Berdasarkan data Kemenperin, sampai dengan tahun 2018, Direktorat Jenderal IKMA Kemenperin telah melatih sebanyak 5.945 pelaku IKM di seluruh Indonesia dan membukukan transaksi lebih dari 1,3 miliar pada tahun 2018 yang lalu, naik 773 persen dari transaksi tahun sebelumnya yang hanya sebesar Rp168 juta.
Direktur Jenderal IKMA Kemenperin Gati Wibawaningsih mengatakan, tujuan dari kegiatan Santripreneur adalah menumbuhkan wirausaha baru di kalangan para santri, sehingga santri dapat menciptakan usaha-usaha baru di bidang industri.
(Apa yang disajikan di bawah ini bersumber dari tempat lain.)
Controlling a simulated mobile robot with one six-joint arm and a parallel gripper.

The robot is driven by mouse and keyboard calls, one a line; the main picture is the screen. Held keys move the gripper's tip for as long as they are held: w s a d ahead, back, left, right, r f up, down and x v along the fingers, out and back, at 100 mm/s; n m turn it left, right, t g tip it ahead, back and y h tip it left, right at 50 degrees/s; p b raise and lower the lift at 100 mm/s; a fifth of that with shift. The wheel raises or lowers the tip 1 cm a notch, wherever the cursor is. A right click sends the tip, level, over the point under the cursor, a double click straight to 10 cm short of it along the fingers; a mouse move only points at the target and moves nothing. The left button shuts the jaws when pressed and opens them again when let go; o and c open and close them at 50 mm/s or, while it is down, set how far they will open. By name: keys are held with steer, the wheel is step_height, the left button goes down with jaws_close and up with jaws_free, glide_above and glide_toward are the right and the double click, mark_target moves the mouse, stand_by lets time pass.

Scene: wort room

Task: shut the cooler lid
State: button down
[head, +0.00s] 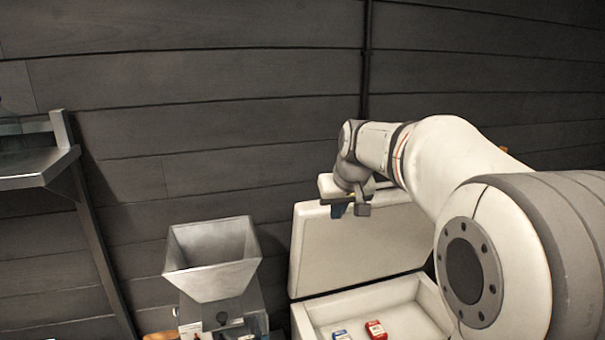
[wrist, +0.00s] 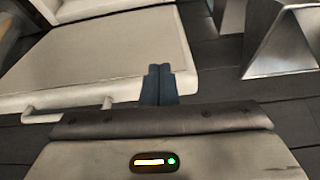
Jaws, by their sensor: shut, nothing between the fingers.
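The cooler (head: 315,312) is a white box at the lower middle of the head view, partly hidden by my arm. Its lid (head: 350,250) stands open, raised at the back against the dark wall. The lid fills much of the left of the wrist view (wrist: 100,60). My gripper (head: 338,210) is at the upper left part of the lid, near its top edge. Its dark fingers (wrist: 159,84) are together and empty, overlapping the lid's edge in the wrist view. I cannot tell whether they touch it.
A red packet (head: 376,330) and a blue packet (head: 341,336) lie inside the cooler. A metal hopper (head: 212,265) stands left of the cooler and also shows in the wrist view (wrist: 285,45). A metal shelf (head: 35,165) is at far left. The wall is close behind.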

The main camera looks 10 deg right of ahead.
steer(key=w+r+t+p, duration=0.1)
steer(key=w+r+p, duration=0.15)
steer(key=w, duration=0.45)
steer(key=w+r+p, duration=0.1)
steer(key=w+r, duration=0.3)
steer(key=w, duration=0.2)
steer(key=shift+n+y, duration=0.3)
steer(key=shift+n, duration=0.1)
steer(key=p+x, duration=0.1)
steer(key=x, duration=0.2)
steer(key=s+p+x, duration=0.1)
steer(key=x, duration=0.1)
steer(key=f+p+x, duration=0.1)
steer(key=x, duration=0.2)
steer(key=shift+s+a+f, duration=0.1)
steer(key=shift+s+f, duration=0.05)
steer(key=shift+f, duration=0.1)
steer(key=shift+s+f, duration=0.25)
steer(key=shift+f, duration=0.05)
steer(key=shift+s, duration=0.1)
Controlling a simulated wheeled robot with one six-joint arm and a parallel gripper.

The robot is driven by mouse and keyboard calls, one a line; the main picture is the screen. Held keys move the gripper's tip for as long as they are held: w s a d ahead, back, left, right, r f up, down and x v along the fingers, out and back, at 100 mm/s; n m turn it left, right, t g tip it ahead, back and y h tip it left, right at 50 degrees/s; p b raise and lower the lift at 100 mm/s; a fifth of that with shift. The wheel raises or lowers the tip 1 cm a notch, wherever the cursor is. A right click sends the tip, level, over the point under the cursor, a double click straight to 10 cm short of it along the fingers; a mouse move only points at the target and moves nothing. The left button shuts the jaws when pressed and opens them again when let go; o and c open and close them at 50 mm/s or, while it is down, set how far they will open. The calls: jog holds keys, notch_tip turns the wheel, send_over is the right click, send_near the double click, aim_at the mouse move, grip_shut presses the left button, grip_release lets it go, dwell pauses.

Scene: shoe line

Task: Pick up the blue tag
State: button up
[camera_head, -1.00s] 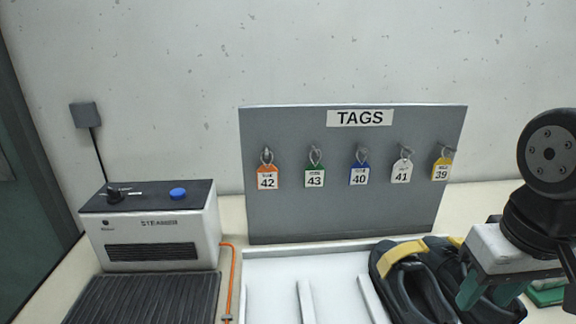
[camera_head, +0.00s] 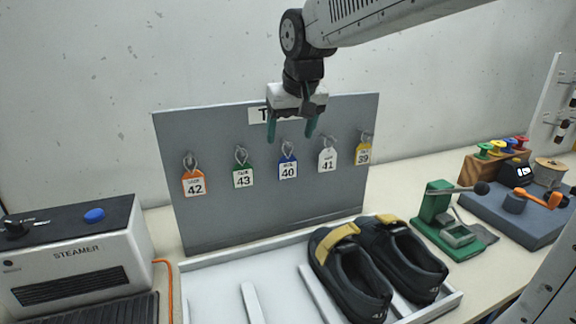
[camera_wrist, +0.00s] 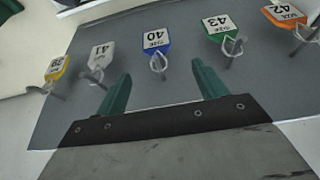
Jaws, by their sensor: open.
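The blue tag (camera_head: 288,169), marked 40, hangs by a wire loop from a hook on the grey TAGS board (camera_head: 215,222), third in the row. My gripper (camera_head: 291,134) is open and empty, fingers pointing down, just above the blue tag and its loop in the head view. In the wrist view the blue tag (camera_wrist: 156,41) lies ahead, between the lines of my two green fingers (camera_wrist: 160,84), with its loop towards me. Nothing is between the fingertips, and the tag is apart from them.
An orange tag (camera_head: 194,184) and a green tag (camera_head: 243,176) hang to the left; a white tag (camera_head: 327,160) and a yellow tag (camera_head: 363,154) hang to the right. Below are a white tray (camera_head: 213,281) with black shoes (camera_head: 352,277), a steamer (camera_head: 78,262) and a green press (camera_head: 441,222).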

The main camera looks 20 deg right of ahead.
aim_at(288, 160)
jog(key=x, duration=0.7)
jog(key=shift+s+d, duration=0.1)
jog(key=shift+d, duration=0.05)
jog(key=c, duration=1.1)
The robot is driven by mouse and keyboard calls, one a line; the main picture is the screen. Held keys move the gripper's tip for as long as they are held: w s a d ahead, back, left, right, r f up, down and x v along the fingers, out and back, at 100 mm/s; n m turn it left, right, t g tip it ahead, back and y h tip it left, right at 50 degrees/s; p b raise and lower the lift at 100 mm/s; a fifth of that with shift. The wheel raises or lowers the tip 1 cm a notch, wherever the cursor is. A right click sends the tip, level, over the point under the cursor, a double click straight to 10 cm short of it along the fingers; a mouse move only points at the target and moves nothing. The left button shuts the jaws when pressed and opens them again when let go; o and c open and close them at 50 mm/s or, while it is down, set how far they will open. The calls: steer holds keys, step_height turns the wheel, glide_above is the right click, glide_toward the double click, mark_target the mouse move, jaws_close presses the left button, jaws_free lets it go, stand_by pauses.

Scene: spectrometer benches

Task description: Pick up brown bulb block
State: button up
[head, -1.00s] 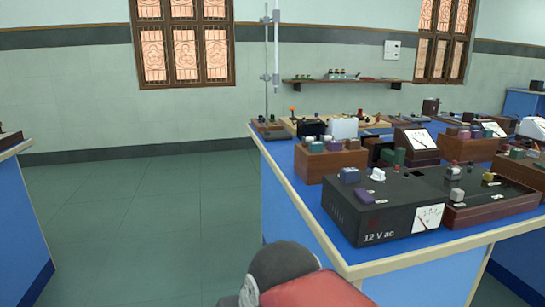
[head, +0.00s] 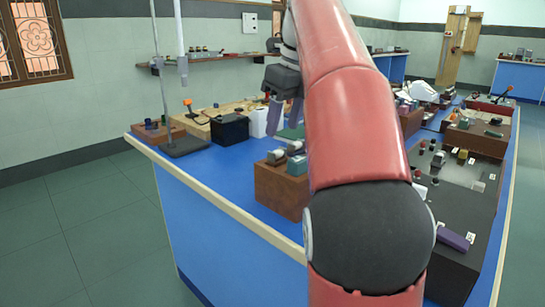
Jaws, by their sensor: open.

Gati menambahkan, hingga saat ini, pihaknya telah membina sebanyak 22 pondok pesantren dengan lebih dari 3000 santri telah diberikan pelatihan produksi, serta motivasi kewirausahaan.
“Cakupan ruang lingkup pembinaan kami, diantaranya pelatihan produksi dan bantuan mesin atau peralatan di bidang olahan pangan dan minuman (roti dan kopi), perbengkelan roda dua, kerajinan boneka dan kain perca, konveksi busana muslim dan seragam, daur ulang sampah dan produksi pupuk organik cair,” ungkapnya.
Gati menyebutkan, berdasarkan sensus Kementerian Agama di tahun 2014-2015, jumlah pondok pesantren di Indonesia diperkirakan sebanyak 28.961 yang tersebar di seluruh provinsi dengan jumlah keseluruhan santri lebih dari 4 juta orang.
Dari total 28.961 pondok pesantren, sekitar 23.331 pondok pesantren (80 persen) di antaranya tersebar di empat provinsi yaitu Jawa Barat, Jawa Timur, Jawa Tengah dan Banten. “Pondok pesantren memiliki potensi besar dalam penyediaan sumber daya manusia kompeten, yaitu para santri yang berkualitas, ulet, sabar, jujur dan tekun,” pungkasnya.